The Divine Office, in its present form, was first published in 1974, and, although having been lightly revised since, shows its age. Inclusive language sees not even a glimmer, and we repeatedly have to rephrase the constant references to ‘man’ and ‘men’ in the intercessions to something more acceptable. Recently, Candlemas focussed entirely on Simeon, not mentioning Anna once. However, a surprising opposite comes in the translation of the Magnificat: “My soul glorifies the Lord,/ my spirit rejoices in God, my Saviour./ He looks on his servant in her lowliness;/ henceforth all ages will call me blessed.” Praying this canticle every evening, I realised just how much I had identified myself in the words until this feminine phrasing resolutely re-established Mary as the voice (yes, we do have ‘hand-maiden’ in old translations, but the simple ‘her’ here seems to be more powerful in its subtlety). Printed by Collins, The Divine Office is not as beautiful a work of typography as Roman missals are (which I admire if only for their print quality). There are a few typos, but most annoying are the intrusive page breaks in the middle of psalm verses. In this matter, Common Worship is a paragon of clarity in its typesetting.

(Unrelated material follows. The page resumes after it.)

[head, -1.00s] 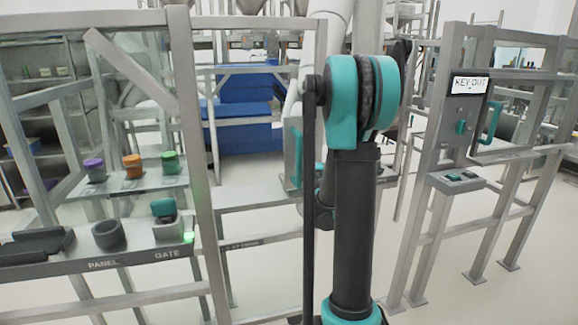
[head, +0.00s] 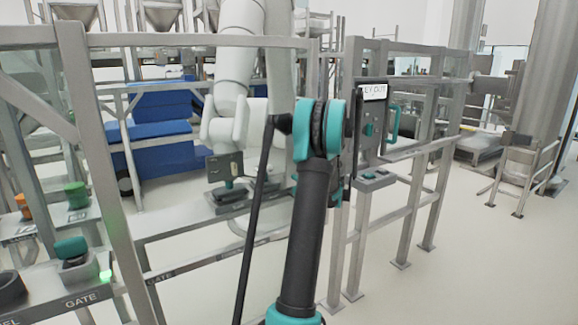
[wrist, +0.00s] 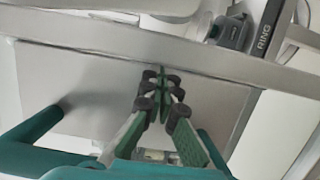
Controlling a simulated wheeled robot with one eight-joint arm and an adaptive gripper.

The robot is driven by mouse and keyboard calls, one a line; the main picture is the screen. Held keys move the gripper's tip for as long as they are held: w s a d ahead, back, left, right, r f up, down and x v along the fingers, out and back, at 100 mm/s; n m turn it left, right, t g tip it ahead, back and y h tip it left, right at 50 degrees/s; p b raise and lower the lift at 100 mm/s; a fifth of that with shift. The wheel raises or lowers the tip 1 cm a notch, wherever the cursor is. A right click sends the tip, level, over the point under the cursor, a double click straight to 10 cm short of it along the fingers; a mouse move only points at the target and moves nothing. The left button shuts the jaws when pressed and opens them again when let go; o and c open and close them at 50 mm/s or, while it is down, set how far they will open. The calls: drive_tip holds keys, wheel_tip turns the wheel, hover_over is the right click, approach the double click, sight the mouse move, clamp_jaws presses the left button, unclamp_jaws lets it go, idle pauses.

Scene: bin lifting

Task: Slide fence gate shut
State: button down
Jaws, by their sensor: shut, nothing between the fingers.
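The grey fence gate shows in the head view, its top rail (head: 200,41) running right to an upright close beside the fixed latch post (head: 351,75). Only a narrow gap shows there at the top. Lower down, my arm hides the gate edge. In the wrist view, a flat grey plate (wrist: 95,82) carries a teal handle (wrist: 32,128), with teal parts on both sides of my gripper. My gripper (wrist: 160,82) is shut and empty, its green fingers between the handle's sides and tips close to the plate. Contact cannot be told. The head view hides the gripper behind my arm.
A KEY OUT sign (head: 374,92) and a teal handle (head: 394,122) are on the right fence section. A shelf with a green-lit GATE control (head: 72,250) stands at left. A white robot arm (head: 235,70) is behind the fence. Open floor lies right.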

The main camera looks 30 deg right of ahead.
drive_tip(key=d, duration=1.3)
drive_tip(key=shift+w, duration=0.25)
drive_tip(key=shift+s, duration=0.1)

Ultimately, prayer has to be something somewhat personal — one heart’s cry to the divine. Liturgy is the work of marshalling our prayers into corporate worship, yet the daily offices are liturgy that touches most on the personal. Thus, you and I must surely differ on how best we should employ our rich tradition of daily prayer. For evangelicals and less-liturgical Protestants, a quiet time or group extempore prayer will be employed, but Catholics (of both the Roman and Anglican kind) will probably be reading a lot more scripture than they, and, more importantly, when we pray we do so in union with many others across time and space.